А между тем в нынешнем мире, порабощенном техническим прогрессом, с каждым годом все решительнее отъединяющим нас от живой плоти бытия, стремление Станиславского к природному, естественно возникающему, независимо многообразному, наверное, как никогда актуально. Точнее 300 сказать — неосознанно актуально. Ситуация исторической компрессии, возникшая где-то в середине XIX века, не исчерпана, она только лишь набирает силу. Реальность, нас окружающая, преображается все с большей стремительностью. Искусство, это тончайшее, уязвимое достояние человечества, испытывает на себе, как никогда прежде, жесточайшее иноприродное давление, заставляющее постепенно менять саму свою сущность. Неровен час, его ждет судьба Старой дамы Дюрренматта, чье живое тело превратилось в коллекцию бесчувственных протезов. Уже и теперь спектакли, сделанные по такому принципу, стали попадаться всё чаще. Зараза эта, вроде свиного или птичьего гриппа, искусственна, но непреодолима. Так бывает в сумеречные периоды, которые Юрий Тынянов назвал «промежутком», временем, когда пишет не писатель, а литература. Когда диктатура уже созданного, усвоенного, вызубренного подавляет в зародыше индивидуальные устремления художника. И даже «новое слово» в эти периоды «ново» лишь настолько и так, насколько и как (по какому-то негласному сговору) ему положено быть.

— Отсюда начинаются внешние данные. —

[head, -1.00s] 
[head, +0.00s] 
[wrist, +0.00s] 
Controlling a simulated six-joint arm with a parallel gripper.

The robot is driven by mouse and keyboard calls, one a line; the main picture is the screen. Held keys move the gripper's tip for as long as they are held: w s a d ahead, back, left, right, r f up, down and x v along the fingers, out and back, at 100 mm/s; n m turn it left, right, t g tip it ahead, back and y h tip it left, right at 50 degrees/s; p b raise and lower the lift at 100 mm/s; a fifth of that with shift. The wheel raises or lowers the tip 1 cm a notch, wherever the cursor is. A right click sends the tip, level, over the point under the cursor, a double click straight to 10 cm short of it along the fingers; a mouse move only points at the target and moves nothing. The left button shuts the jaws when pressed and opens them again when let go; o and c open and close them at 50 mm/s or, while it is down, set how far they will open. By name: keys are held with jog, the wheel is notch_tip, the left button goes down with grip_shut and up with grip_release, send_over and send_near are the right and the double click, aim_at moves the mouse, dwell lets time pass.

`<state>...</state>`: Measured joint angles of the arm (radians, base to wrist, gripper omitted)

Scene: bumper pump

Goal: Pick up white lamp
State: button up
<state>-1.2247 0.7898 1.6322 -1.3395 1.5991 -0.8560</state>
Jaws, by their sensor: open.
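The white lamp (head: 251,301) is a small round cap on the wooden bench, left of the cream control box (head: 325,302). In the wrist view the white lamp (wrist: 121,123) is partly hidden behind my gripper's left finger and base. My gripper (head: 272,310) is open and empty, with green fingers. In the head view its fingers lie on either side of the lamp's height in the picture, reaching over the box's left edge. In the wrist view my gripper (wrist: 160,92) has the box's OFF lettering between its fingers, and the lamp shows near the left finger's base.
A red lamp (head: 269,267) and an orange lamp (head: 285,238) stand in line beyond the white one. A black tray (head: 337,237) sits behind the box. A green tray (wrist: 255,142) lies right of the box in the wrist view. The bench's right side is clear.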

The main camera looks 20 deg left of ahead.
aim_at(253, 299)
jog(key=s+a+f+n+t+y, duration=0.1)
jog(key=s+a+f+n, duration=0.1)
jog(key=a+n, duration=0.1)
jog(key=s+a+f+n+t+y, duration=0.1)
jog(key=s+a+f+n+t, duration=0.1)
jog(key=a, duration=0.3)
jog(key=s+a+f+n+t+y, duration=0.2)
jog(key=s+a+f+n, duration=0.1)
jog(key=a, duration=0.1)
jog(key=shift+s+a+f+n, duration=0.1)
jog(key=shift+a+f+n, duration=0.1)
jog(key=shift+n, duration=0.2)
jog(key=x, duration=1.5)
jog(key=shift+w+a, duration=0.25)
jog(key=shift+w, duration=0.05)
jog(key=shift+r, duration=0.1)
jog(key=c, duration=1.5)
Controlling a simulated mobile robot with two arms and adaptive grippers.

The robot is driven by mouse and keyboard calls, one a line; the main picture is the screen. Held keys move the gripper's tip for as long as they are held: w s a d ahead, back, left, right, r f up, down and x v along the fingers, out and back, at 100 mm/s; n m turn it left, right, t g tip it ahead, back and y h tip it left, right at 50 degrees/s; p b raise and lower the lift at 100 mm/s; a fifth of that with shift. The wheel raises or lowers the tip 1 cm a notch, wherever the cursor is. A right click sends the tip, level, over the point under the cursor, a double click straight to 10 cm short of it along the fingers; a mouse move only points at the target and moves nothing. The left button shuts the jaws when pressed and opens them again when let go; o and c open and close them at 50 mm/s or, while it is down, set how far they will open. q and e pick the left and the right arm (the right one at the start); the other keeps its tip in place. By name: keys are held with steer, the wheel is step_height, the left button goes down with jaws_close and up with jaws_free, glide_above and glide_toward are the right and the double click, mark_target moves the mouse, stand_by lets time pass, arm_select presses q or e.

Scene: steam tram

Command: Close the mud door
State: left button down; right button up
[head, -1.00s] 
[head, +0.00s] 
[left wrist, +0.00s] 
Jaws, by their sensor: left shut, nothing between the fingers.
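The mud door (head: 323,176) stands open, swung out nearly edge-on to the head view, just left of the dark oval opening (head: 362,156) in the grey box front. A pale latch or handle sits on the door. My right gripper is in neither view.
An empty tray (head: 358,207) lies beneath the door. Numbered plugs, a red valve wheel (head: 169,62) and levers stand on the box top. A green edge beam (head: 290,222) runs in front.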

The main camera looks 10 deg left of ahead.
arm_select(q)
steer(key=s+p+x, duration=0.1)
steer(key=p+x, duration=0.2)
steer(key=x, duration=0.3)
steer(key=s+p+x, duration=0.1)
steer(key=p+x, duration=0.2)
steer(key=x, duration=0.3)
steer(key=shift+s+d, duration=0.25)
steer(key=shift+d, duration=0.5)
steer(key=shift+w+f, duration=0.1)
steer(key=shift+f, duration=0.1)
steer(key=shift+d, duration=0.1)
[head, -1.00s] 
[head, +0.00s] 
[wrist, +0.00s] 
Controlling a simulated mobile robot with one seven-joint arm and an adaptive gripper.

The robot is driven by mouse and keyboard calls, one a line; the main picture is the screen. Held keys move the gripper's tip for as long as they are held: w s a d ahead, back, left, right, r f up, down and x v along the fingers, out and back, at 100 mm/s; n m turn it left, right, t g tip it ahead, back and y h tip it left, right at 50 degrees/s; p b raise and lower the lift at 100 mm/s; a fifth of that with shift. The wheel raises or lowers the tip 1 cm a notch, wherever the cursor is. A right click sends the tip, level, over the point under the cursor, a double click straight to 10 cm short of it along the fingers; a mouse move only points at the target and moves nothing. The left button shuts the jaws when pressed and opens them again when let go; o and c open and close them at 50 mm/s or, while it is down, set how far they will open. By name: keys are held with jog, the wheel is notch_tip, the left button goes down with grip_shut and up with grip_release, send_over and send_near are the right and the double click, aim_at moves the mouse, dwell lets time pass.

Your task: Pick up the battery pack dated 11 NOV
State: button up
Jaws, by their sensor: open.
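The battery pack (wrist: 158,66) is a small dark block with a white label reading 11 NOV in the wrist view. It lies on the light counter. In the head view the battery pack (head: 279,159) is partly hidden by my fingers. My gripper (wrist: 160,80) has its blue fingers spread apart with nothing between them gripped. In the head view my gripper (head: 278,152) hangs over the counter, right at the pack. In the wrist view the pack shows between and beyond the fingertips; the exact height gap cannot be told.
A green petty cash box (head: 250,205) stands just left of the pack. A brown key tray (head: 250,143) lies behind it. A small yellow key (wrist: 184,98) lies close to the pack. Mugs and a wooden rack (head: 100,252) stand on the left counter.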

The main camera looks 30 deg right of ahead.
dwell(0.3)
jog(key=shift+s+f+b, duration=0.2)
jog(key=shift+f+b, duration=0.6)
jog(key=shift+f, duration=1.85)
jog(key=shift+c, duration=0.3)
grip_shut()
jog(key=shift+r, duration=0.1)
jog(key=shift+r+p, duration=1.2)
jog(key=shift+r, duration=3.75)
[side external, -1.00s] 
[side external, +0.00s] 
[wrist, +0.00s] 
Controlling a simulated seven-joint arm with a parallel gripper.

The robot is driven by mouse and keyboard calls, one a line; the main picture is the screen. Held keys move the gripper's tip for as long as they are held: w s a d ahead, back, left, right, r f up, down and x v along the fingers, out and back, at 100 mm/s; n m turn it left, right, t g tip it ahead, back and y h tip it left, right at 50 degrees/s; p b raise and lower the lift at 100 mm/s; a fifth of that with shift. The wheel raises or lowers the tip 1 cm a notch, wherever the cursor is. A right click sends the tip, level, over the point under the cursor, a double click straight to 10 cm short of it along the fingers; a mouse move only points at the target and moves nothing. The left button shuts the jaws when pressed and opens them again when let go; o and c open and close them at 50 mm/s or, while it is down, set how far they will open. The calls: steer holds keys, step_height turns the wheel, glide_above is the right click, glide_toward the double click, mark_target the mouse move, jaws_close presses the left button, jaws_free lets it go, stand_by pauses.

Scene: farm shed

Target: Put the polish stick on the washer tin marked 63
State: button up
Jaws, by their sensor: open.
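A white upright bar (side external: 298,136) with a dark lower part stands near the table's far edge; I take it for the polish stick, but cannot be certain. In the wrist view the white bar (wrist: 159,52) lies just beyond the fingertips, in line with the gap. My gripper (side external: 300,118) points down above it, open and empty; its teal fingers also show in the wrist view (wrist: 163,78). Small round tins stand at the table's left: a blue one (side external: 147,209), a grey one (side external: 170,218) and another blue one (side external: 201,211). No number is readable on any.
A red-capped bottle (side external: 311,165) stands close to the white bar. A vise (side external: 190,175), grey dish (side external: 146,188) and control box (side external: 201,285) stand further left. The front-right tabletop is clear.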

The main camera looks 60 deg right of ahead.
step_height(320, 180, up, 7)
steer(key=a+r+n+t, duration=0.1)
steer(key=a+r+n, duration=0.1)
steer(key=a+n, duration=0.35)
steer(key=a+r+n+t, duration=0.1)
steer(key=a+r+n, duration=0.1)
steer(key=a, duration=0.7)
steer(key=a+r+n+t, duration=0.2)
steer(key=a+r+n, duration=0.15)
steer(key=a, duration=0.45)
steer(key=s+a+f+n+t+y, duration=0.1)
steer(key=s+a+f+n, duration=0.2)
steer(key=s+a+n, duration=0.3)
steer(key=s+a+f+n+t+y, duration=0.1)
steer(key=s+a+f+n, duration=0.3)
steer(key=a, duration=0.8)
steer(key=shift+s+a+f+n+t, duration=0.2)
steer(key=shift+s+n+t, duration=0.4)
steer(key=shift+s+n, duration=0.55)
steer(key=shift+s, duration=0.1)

Конечно, даже на обозримом отрезке истории театр уже попадал в тупиковые ситуации, но всякий раз умудрялся выбраться из них великолепно преображенным. Авось выберемся и теперь. Но вспомним, за счет какого ресурса он выбрался-преобразился. Ответ вроде бы лежит на поверхности — конечно же благодаря спасительному появлению фигуры режиссера нового современного типа. Целый век не перестаем за него благодарить судьбу. Ведь это он создал спектакль как единое художественное целое, он заключил союз с новой драматургией, позволивший сцене войти в резонанс с переменами жизни общественной и жизни частной. Он нашел поддержку в неудержимом техническом обновлении мира, которое подстегивало, делая осуществимыми самые дерзкие сценические поиски. Потому-то так смело и быстро произошли судьбоносные перемены в мировом театре на границе между девятнадцатым веком и веком двадцатым. Будто хорошо подготовленный к выполнению ответственного задания десант режиссеров-гениев был специально заслан кем-то откуда-то.

Смешно было бы отрицать, что представители первого режиссерского поколения, появившиеся вдруг и разом, были выдающимися художниками. Однако дело было еще и в другом. Вместе с убыстрением исторического процесса изменилось информационное мировое пространство. В поле зрения художников нового театрального времени теперь попала не ближайшая пространственно-временная реальность, а самые разные творческие системы, возникавшие в разные периоды в разных культурах, в разных уголках и углах шара земного. Как в эпоху Возрождения, когда Европе открылось великое наследие Античности, только еще глобальнее, у их ног оказался необозримый художественный мир. Надо было сделать лишь один, но конечно же гениальный, шаг, догадаться, осмелиться применить открывшиеся вдруг знания в современном театре. И будто расколдовались тысячелетние клады.

Но сегодня ситуация совершенно иная.

Общечеловеческий художественный ресурс превратился уже в склад вещей второй свежести. Вот и постмодернизм, заложивший его по второму разу в свою «мясорубку», превративший чужое творческое добро в материал для собственных опытов, лишь на время создал атмосферу эстетического оживления. Но на втором витке запас оказался значительно скромнее и истощился неожиданно быстро. Как термин, лозунг постмодернизм пока (и лишь кое-где) еще сохраняет кое-какую остаточную энергию, но его художественная реальность давно уже исчерпана.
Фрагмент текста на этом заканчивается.